2017 Pacific Northwest Power Supply Adequacy Assessment and State of the System Report
DRAFT – Version 4 /
1/3/2013

2017
Pacific Northwest Power Supply Adequacy Assessment and
State of the System Report

Contents

Executive Summary

Summary

Pacific NW Resource Adequacy Standard

Previous Assessments

2017 Resource Adequacy Assessment

Other Adequacy Metrics

Dealing with Uncertainties

Reliance on Market Supply

Generating Resources Dispatch

Curtailment Statistics

Appendix A – Assumptions

Appendix B – 2017 Resources and Loads

Appendix C – Assuring Adequacy for a Resource Plan

Executive Summary

In 2010, as a part of its Sixth Power Plan, the Northwest Power and Conservation Council reported that the region’s power supply was on the cusp of becoming inadequate by 2015. Based on an assessment prepared by the Resource Adequacy Forum, the plan noted that relying only on existing resources and targeted energy efficiency savings would result in a 5 percent likelihood of a shortfall, which is right at the limit the Council adopted in 2008. This result is consistent with the plan’s finding that energy efficiency could meet most but not all forecasted load growth.

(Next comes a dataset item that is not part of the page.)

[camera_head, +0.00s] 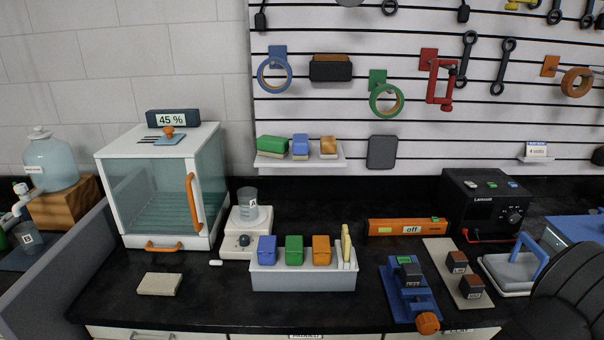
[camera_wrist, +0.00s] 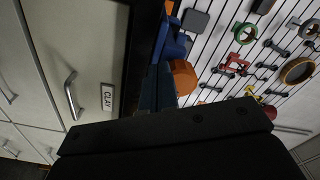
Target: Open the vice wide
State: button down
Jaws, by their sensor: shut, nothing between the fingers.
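The blue vice (camera_head: 397,301) stands on the black bench at the front right, with its orange knob (camera_head: 428,323) facing the bench's front edge. In the wrist view the orange knob (camera_wrist: 184,77) and part of the blue vice (camera_wrist: 170,42) show just beyond my gripper (camera_wrist: 159,80). My gripper is shut and empty. The dark fingers overlap the vice in that view, and contact cannot be told. In the head view the fingers cannot be made out.
A tray of coloured blocks (camera_head: 300,281) stands left of the vice. A beige board (camera_head: 437,250) with two brown blocks is close on its right, then a grey press with a blue handle (camera_head: 510,270). My dark arm fills the lower right corner. Drawers (camera_wrist: 85,60) lie below the bench.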

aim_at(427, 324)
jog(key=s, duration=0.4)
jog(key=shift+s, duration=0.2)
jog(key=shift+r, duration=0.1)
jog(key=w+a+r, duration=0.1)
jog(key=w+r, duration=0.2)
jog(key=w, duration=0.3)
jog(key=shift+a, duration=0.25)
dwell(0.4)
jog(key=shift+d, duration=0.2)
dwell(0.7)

In this updated assessment, the forum concludes that the likelihood of a shortfall in 2017 has increased to 6.6 percent. This means that the region will have to acquire additional resources in order to maintain an adequate power supply, a finding that supports acquisition actions currently being taken by regional utilities.

Between 2015 and 2017, regional electricity demands, net of planned energy efficiency savings, are expected to grow by about 300 average megawatts. Since the last assessment, 114 megawatts of new thermal capacity, about 1,200 megawatts of new wind capacity and about 250 megawatts of small hydro and hydro upgrades have been added to the analysis. Also, a Northwest utility has contracted to purchase 380 megawatts of capacity from an independent power producer, which shifts this in-region generation from the market supply to firm resource status. Meanwhile, availability of the winter California market is assumed to decrease from 3,200 to 1,700 megawatts, mainly due to the retirement of coastal water-cooled thermal power plants.

The majority of potential future problems are short-term capacity shortfalls. The most critical months are January and February and, to a lesser extent, August. This is a different result from the 2015 assessment, which indicated that August was the most critical month. The major reason for this shift is the use of an updated streamflow record, which contains 10 more years of historical flows, new irrigation withdrawal amounts and various updates to reservoir operations both in the U.S. and Canada. The net result yields a higher average streamflow in August, thus improving summer adequacy.

The forum analyzed two different approaches to lowering the likelihood of a shortfall in 2017 back down to the 5 percent limit. Results show that adding 350 megawatts of additional dispatchable generation capacity or lowering the 2017 annual load by 300 average megawatts would bring the likelihood of a shortfall back down to the 5 percent limit. Demand response may also be a viable option but was not analyzed.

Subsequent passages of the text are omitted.